Aggrieved, HGSL filed Writ Petition No. 4867 of 2025, challenging the invocation of Chapter X-A (GAAR) by the Income-tax authorities in relation to the NCLT-approved demerger of NXTDigital’s Digital Communication Undertaking.
Bombay High Court’s Interim Order
- The Court noted that the petition raises arguable and substantial questions of law, particularly on whether GAAR can be invoked after a binding demerger scheme sanctioned by the NCLT, especially when the Income-tax Department was notified of the scheme and raised no objections at the sanction stage.
- The Court also took note of the petitioner’s contention that Section 72A(4) expressly permits the transfer of accumulated losses and unabsorbed depreciation in a demerger, and therefore the invocation of GAAR meant for anti-avoidance prima facie appears misplaced.
- Considering the absence of any statutory appellate remedy against a GAAR Approving Panel directions, and the existence of a strong prima facie case, the Court granted interim stay of:
- the reference made under Section 144BA dated 31 March 2025,
- the GAAR Approving Panel directions dated 30 October 2025, and
- the assessment proceedings for AYs 2022-23 and 2023-24.

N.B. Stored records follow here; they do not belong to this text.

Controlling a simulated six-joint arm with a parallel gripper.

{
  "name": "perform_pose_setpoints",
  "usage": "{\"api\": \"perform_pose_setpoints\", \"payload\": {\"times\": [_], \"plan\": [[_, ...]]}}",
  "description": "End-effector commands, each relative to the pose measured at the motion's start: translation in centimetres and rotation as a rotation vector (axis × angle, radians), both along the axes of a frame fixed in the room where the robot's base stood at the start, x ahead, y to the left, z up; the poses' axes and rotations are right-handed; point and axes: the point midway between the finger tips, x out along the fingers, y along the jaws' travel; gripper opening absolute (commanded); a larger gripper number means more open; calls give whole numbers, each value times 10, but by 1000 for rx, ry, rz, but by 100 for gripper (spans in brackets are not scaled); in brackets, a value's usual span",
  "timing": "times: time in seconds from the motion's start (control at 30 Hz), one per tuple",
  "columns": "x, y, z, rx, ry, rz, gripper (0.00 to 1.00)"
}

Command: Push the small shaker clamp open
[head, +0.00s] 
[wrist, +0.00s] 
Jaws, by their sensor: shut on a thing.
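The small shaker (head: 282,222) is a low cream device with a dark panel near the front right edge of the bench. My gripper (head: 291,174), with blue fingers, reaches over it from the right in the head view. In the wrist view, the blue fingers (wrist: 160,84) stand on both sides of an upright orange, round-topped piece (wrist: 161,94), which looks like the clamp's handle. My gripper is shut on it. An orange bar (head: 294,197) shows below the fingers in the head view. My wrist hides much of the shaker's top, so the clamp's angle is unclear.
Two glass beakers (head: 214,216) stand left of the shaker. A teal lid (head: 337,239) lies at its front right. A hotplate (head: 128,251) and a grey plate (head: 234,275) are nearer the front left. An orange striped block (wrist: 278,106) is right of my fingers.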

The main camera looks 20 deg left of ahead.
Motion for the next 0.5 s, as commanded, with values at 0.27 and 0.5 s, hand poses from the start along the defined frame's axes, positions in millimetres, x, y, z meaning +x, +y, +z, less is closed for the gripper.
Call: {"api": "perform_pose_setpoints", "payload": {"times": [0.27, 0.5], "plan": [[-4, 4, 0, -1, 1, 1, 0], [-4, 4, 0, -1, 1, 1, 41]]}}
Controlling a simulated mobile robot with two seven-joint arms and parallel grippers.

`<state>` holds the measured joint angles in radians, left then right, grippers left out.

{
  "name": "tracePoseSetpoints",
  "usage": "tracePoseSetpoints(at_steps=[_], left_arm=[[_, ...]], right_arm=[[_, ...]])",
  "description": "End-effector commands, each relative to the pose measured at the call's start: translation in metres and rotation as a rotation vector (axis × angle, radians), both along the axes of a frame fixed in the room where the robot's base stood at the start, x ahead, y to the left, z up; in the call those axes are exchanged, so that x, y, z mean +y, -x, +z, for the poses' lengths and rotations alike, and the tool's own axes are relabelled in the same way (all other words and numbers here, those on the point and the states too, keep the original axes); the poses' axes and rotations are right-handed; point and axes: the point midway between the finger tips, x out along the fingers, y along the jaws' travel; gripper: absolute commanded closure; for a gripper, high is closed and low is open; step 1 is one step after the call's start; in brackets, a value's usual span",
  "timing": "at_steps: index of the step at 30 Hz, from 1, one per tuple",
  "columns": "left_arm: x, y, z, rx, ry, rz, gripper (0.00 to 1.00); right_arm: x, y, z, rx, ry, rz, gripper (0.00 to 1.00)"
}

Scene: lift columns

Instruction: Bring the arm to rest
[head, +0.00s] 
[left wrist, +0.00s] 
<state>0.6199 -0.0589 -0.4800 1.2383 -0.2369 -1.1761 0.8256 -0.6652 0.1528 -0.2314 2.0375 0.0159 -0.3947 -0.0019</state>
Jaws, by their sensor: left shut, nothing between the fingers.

- The writ petition has been expedited and is listed for directions on 19 January 2026, with the possibility of final hearing thereafter.
Kretha Comments
The GAAR Panel’s directive against the Hinduja Group demerger remains in abeyance, providing immediate relief to the taxpayer. The direction raises pertinent questions on the application of GAAR to NCLT-sanctioned corporate restructurings, particularly where statutory conditions under the Income-tax Act are otherwise satisfied.